Showing results for 
Search instead for 
Did you mean: 

Archives Discussions

Journeyman III

OpenCL -O2 makes program incorrect: Help!

Hello AMD Forums,

This is my first post and I'm also new to OpenCL. Hopefully my mistake here isn't too "n00b". At the core, my program functions perfectly well at -O0 optimization level, but as soon as I go to -O1 or -O2, the output is completely wrong. The program overall is an OpenCL-based PuyoPuyo AI. In short, when you match four of the same color together, the "puyos" fall down, creating a chain reaction. This GIF is a good example of how these chain-reactions can occur: . Generally speaking, the bigger your chain, the more damage you do to the opponent.

There's a lot going on here (falling and scoring for example), but I've simplified the code down to the "pop" routine only. I've removed as much code as possible in the attached "" Visual Studio 2015 project. Please let me know if there are any issues with this .zip file or the project.

My Hardware is an R9 290x and my drivers are "Radeon version 17.10.3".


The output includes a ton of "printf" statements, but the very first 4 statements are all you need to see the difference from -O2 and -O0. In -O2, the first few lines are:

Err is: 0

A 80000000, 80000000 00000000 00000000

Color Table: e0800000 04001500 e5600020

B 80000000, 80000000 00000000 00000000

C 80000000, 80000000 80000000 80000000

Without going into how the algorithm works... the difference between line B and line C are intriguing. The printf in the OpenCL "" file really show the mystery.

          printf("B %08x, %08x %08x %08x", pickedBit, groupTable[0], groupTable[1], groupTable[2]);
          while (didGrow) {
               didGrow = false;

               // Why is "Printout C" wrong when compiled with -O2?
               printf("C %08x, %08x %08x %08x", pickedBit, groupTable[0], groupTable[1], groupTable[2]);

This is simple enough: there's absolutely no change to "groupTable[1]" between "printf B" and "printf C". So why would these variables change with nothing but a "while" loop in between them?

Again, this doesn't happen with -O0. My only guess at the moment is that this might be a compiler bug? But I'm wondering if there was anything else that I could have done that would have made this output.

Thank you for your time. If there are any questions on how the code is supposed to work, please ask. I would like to get to the bottom of this if at all possible. In particular, -O2 has zero-scratch registers in the full code, so I would rather use the optimized -O2. But if -O2 is wrong, I guess I'll be forced to keep my code at -O0.


Edit: some notes: This GIF: is represented by


And I've verified that they are the same. "B" for Blue, "G" for Green, "R" for Red, and "Y" for Yellow. Within the code however, I refer to these colors as "A, B, C, and D". Red is A, Green is B, Blue is C, and Yellow is D.
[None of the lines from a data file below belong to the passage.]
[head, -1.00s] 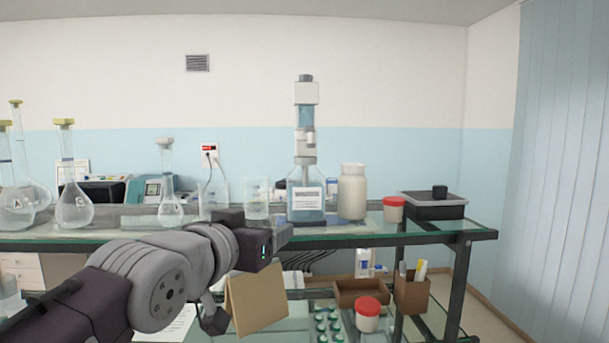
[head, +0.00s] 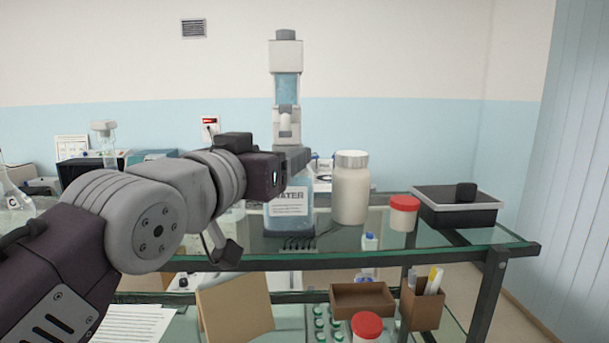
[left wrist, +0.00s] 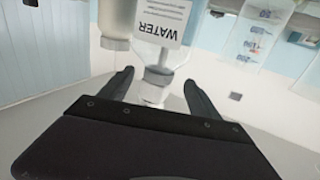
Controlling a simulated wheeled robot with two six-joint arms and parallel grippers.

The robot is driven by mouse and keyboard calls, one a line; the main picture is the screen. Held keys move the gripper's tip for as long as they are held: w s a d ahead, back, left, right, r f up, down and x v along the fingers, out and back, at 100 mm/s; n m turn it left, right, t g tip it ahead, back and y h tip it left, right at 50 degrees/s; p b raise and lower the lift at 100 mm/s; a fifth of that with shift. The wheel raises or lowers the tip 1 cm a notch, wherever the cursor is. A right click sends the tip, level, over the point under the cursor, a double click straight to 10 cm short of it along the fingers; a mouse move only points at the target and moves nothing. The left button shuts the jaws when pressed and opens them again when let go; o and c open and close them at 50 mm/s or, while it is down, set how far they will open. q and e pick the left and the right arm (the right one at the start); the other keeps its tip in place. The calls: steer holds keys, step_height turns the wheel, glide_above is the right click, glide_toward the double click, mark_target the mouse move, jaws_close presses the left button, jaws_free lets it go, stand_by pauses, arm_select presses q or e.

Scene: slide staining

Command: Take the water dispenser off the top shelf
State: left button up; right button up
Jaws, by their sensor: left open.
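The water dispenser (head: 288,88) stands upright on the top glass shelf (head: 400,243), a bottle labelled WATER with a tall blue and white pump column on top. My left gripper (head: 298,160) is level with the bottle's neck, its near side covering part of the shoulder. In the left wrist view, the dispenser appears upside down (left wrist: 160,25), and its neck lies ahead of and between the two spread fingers. The gripper is open; I cannot tell whether the fingers reach past the neck. My right gripper is in neither view.
A white bottle (head: 350,192) stands close on the dispenser's right. A red-lidded jar (head: 403,215) and a black box (head: 457,209) are farther right. A graduated beaker shows in the left wrist view (left wrist: 255,35). A lower shelf holds brown trays (head: 362,300).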

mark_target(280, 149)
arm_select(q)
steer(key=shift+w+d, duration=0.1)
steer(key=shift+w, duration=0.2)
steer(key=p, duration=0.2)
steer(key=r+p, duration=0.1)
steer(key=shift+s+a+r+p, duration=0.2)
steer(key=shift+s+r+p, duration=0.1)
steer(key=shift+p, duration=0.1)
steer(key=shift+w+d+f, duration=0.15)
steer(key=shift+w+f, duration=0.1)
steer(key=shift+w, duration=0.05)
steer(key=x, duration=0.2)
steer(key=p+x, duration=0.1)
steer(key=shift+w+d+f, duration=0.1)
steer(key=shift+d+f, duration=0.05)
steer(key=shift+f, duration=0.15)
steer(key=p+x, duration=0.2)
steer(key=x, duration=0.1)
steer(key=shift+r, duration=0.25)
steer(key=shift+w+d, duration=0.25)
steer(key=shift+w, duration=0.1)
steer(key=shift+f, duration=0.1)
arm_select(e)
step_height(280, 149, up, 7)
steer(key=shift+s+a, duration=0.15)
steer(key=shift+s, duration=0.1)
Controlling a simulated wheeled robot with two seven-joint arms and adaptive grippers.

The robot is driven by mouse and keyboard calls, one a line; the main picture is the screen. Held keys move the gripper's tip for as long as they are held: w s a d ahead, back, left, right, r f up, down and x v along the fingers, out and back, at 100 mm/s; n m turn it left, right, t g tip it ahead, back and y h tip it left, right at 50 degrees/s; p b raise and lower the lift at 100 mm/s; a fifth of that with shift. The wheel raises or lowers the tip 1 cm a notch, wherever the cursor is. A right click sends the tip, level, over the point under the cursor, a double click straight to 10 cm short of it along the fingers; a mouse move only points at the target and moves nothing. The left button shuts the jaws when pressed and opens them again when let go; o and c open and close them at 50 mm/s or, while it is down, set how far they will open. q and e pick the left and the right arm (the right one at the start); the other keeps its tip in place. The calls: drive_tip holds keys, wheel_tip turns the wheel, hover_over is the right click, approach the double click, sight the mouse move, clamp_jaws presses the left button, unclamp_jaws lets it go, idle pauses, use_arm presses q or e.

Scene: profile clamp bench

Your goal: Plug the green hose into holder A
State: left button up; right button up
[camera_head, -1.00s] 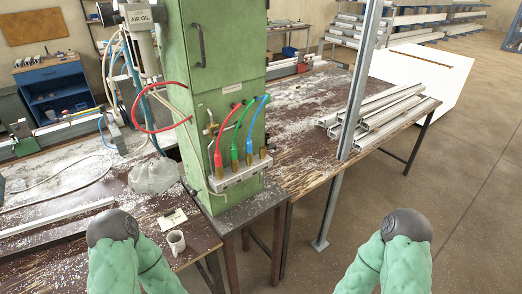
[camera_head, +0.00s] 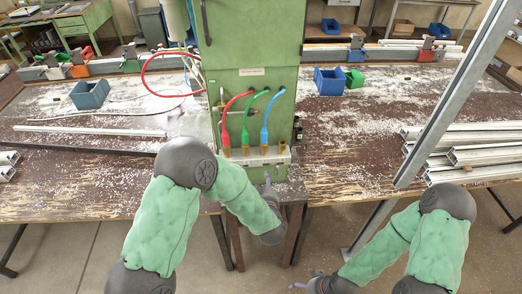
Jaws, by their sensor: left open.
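The green hose (camera_head: 250,110) arcs from the front of the green cabinet (camera_head: 262,40) down to the grey holder block (camera_head: 275,160). Its lower end is upright at the block's middle, between the red hose (camera_head: 226,123) and the blue hose (camera_head: 266,117). Brass-coloured fittings show at the block; letters on it are too small to read, so I cannot tell which place is A. My left gripper (camera_head: 267,184) is just below and in front of the block, open, mostly hidden by my forearm, with no hose in it. My right gripper (camera_head: 305,284) is low at the bottom edge, barely visible.
A worn wooden bench (camera_head: 350,130) carries aluminium profiles (camera_head: 480,150) at right. A slanted metal post (camera_head: 455,95) stands near my right arm. Blue (camera_head: 328,82) and green (camera_head: 355,79) bins stand right of the cabinet. A red cable loops left of it.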

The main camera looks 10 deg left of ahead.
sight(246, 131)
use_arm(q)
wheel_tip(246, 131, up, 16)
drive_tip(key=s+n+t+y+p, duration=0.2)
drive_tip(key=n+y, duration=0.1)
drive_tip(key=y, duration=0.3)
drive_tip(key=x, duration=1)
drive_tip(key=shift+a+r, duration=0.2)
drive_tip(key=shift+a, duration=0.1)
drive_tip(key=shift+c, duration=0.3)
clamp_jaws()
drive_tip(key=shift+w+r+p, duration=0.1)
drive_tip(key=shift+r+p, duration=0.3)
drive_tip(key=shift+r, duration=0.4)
The algorithm starts to look for groups of 4 in the bottom left. Then it works "up" and "over". The "color table" is a local copy of the current color that its trying to match, as a bitblock. ColorTable[0] == "e0800000" represents column 1 and column 2. E == 0x1110, which correlates to Blue-Blue-Blue in the column 1 (starting at the bottom).

Hopefully this edit will help anybody who is trying to understand what the code is doing. What I expect is for "groupTable[0]" to be 0x8000000, while groupTable[1] and groupTable[2] needs to be == 0x00000000, at least in the first iteration of the loop. Ultimately, the groupTable[] will EVENTUALLY equal: (0xE0000000, 0x0, 0x0), representing the 3-blues in the bottom left (which isn't a large enough group to pop).

4 Replies
Big Boss

Thanks for reporting the issue and sharing the repro. My observation was same also when ran the project on my carrizo laptop. Seems an optimization problem. I'll report it to the appropriate team.

P.S. You've been whitelisted now.



Thanks for the quick response.

Has the team responsible figured out if its an optimization problem yet? I gave the simplified code a look through again, and I personally didn't see anything that seemed to be "undefined" with regards to OpenCL. Its all just bit-operations without many pointers going anywhere. And since the workgroup size is {1, 1, 1}, I'm certain there aren't any strange multithreading issues going on.


Already a ticket (under OCL compiler issues) has been opened against the problem, which looks like an optimization issue from my initial observation. Once I get any update from the concerned, I'll share with you.



I put a little bit more thought into this. If I set the compiler to OpenCL 1.2 mode with the flags: "-g -O1", it runs in OpenCL1.2 and therefore works with the CodeXL debugger. The "printf" statements seem to take up too many resources, so I had to disable all the printf statements to work with the CodeXL debugger.

But once those two steps are complete, the debugger is indeed useful to look at the values. I can't seem to inspect the entire "groupTable" array however.

Instead, I set a watch-expression on "expansionMask" and step through the inner "while(didGrow)" loop. This crashes the CodeXL debugger however after a few iterations.

Just in case this information is helpful to the compiler team, I thought I'd share.